While it is abundantly clear to you that you could survive on a diet of linguini with clam sauce, this five-ingredient pasta has had a notable impact on the way you behave in the kitchen, while shopping for groceries, and your attitude toward beats, those telling, dramatic moments in story where the writer reveals, willingly or not, his or her mastery of movement.

Another matter of abundant clarity is your own tendency at one time to put too many movements into a given story, your frequent marginal note to author/clients:  "Do we need this scene?" or "Do we need this altercation to go on for so many pages?" You still believe in the process of over-orchestration in order to achieve the right balance, thus your dialogue sometimes reminds you of Jose Ferrer, cast as Cyrano de Bergerac, simultaneously fencing with an opponent with sword and with words.  "And as I end the refrain--thrust home!"  Ouch, but yes.

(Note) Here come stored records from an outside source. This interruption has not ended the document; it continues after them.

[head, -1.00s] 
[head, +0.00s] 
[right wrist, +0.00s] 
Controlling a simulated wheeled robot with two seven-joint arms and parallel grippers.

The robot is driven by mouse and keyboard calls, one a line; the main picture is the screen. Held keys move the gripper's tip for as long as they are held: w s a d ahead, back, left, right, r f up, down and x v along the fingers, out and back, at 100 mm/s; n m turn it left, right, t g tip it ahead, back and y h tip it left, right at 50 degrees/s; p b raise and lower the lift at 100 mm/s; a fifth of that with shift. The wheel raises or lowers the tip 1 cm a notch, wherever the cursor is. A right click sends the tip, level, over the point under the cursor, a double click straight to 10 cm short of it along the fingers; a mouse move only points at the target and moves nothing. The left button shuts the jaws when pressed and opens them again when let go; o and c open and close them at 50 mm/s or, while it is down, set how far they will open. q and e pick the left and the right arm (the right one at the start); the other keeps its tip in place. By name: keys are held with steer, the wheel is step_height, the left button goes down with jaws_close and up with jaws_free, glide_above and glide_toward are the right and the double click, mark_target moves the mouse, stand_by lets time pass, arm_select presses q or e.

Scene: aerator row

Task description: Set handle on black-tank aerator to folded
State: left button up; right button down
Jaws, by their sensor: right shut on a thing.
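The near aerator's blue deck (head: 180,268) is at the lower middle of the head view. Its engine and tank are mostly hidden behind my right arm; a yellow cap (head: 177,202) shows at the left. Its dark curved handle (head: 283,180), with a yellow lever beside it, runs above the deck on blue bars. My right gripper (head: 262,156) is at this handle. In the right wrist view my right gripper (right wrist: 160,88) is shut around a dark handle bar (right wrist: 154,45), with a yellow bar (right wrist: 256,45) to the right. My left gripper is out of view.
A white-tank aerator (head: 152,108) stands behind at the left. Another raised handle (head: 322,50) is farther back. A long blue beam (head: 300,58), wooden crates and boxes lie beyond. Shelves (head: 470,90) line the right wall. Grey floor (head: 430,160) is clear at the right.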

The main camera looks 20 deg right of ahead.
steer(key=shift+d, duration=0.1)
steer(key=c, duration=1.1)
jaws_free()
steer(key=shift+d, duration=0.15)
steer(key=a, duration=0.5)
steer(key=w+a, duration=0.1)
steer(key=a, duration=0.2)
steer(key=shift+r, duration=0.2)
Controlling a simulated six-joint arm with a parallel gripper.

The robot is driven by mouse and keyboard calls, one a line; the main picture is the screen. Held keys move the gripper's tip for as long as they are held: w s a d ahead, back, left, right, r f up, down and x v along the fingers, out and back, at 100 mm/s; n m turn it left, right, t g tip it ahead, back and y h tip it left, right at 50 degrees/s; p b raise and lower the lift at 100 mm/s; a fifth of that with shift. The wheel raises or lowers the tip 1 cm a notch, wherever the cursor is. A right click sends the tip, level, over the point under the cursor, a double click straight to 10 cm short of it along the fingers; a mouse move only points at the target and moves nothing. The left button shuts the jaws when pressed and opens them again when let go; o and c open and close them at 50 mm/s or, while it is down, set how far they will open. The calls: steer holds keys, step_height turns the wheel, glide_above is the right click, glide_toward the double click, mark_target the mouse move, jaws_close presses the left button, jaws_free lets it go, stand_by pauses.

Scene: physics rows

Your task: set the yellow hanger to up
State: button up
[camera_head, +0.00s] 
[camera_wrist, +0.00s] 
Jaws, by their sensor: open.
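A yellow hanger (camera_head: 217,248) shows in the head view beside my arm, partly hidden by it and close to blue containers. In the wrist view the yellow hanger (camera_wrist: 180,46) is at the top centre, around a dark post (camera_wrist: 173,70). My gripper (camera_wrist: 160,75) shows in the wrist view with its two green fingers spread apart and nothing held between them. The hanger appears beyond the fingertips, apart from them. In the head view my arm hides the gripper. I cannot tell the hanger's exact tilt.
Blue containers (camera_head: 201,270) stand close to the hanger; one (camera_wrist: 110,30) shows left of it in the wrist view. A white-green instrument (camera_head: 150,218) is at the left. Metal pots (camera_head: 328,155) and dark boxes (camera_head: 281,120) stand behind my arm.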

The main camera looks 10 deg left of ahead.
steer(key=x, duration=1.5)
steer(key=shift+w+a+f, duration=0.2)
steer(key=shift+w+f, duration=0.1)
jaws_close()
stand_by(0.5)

Too many beats in a scene and you have opened the door for that most unwelcomed of all guests in story--boredom.  You recall the time when one of your clients, an emeritus professor in some aspect of a social science, was reading a scene in which his protagonist was engaged in a fight.  When he finished reading, you noticed a fine mist of perspiration on his brow.  "What I want to know,"  you said, "is who won that fight?"  And he, no stranger to last-minute epiphany, said, "I don't really know."

When unnecessary movements get in the way of you navigating from bed to bathroom sink to brush your teeth, the result is not so much direct boredom as it is the presence of another real enemy, the overthink.  It comes down to your preference for being able to see who won the fight, then get on with the action involved in the consequences.